I’ve used Flighty for years.
For me, it’s always been the app for the day of travel—gate changes, aircraft assignments, inbound plane tracking, delay alerts. It’s the app I open while standing at the gate, half coffee in hand, refreshing compulsively while hoping nothing goes wrong.
But recently, something did go wrong. I had a significant delay trying to get home. Long enough to sit there thinking: Is this just bad luck… or is this normal for this flight?
That’s when I remembered a feature in Flighty I’d mostly ignored.
The Feature I Overlooked
Flighty doesn’t just track your flight—it tracks historical performance.
So I checked. Over the last 60 days, this particular route had:
- 38% Early / On Time
- 62% Late
- An average delay of 35 minutes
- A meaningful chunk arriving 45+ minutes late
In other words: This wasn’t bad luck. This was a pattern. And suddenly, my frustration shifted from “Why is this happening?” to “Why didn’t I check this before booking?”

Rethinking How I Use Flighty
Until now, I thought of Flighty as a reactive tool—something you use once the trip has already begun. But this experience completely reframed it for me. Flighty isn’t just a travel-day companion. It’s a planning and decision-making tool.
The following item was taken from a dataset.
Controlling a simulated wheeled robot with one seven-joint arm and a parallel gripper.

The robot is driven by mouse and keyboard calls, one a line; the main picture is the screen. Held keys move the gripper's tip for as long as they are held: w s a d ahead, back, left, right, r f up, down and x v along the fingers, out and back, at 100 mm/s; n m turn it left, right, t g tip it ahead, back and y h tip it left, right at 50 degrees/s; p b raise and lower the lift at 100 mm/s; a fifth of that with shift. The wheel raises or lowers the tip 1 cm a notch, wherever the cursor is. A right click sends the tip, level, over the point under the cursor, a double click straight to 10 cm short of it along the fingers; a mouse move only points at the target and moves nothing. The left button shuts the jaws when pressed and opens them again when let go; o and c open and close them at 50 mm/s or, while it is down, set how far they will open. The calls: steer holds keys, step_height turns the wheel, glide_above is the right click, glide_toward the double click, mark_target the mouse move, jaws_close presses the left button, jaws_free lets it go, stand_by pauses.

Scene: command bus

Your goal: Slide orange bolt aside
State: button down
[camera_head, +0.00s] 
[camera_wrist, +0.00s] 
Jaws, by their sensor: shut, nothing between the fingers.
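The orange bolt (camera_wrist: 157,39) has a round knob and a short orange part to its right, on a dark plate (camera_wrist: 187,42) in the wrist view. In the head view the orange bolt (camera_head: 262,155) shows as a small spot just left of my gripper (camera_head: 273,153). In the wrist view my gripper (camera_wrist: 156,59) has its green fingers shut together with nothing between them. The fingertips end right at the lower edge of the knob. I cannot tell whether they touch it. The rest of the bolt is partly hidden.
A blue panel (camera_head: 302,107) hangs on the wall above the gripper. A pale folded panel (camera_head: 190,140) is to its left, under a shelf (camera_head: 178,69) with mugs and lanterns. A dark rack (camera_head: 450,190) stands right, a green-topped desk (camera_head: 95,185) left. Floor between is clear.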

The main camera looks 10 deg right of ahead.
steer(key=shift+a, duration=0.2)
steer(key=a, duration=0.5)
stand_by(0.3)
Knowing that a flight is late more often than not changes things:
- Do I book it at all?
- Do I leave more buffer time?
- Do I choose an earlier option?
- Do I avoid a tight connection?
- Do I mentally prepare for disruption?
That one data point—“62% of the time this flight is late”—is more honest than any airline schedule.
Data Beats Optimism
Airline schedules are optimistic by design. Flighty is honest by design. And that honesty matters.
If I had looked at that performance data before booking, I probably would have chosen differently—or at least planned with eyes wide open.
A Small Shift, Big Value
I still love Flighty for everything it does on the day of departure. But now, it’s earned a new spot in my workflow:
- Before I book
- Before I convince myself “it’ll probably be fine”
- Before I stack tight connections and unrealistic expectations
It turns out the most valuable travel app I own wasn’t missing a feature—I was just using it too late.